(Collected material)
..............................
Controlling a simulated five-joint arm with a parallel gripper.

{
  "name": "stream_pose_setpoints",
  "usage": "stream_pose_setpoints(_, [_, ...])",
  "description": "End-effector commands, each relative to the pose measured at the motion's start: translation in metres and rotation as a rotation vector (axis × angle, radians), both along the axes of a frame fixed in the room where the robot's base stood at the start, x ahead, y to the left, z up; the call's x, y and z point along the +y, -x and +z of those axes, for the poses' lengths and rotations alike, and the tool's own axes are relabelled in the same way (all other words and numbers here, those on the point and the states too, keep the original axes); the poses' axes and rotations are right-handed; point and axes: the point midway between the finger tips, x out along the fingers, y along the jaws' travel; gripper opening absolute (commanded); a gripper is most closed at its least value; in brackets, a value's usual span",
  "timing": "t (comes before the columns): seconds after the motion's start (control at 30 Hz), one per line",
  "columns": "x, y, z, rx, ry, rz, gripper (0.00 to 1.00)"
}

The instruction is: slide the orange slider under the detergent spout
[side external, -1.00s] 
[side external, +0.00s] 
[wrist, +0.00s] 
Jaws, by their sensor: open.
..............................
(Exercise details)
Repeat exactly, and only, the lines from the line with "commands, each relative" through the end of the listing above, both ends included.

(Worked solution)
  "description": "End-effector commands, each relative to the pose measured at the motion's start: translation in metres and rotation as a rotation vector (axis × angle, radians), both along the axes of a frame fixed in the room where the robot's base stood at the start, x ahead, y to the left, z up; the call's x, y and z point along the +y, -x and +z of those axes, for the poses' lengths and rotations alike, and the tool's own axes are relabelled in the same way (all other words and numbers here, those on the point and the states too, keep the original axes); the poses' axes and rotations are right-handed; point and axes: the point midway between the finger tips, x out along the fingers, y along the jaws' travel; gripper opening absolute (commanded); a gripper is most closed at its least value; in brackets, a value's usual span",
  "timing": "t (comes before the columns): seconds after the motion's start (control at 30 Hz), one per line",
  "columns": "x, y, z, rx, ry, rz, gripper (0.00 to 1.00)"
}

The instruction is: slide the orange slider under the detergent spout
[side external, -1.00s] 
[side external, +0.00s] 
[wrist, +0.00s] 
Jaws, by their sensor: open.

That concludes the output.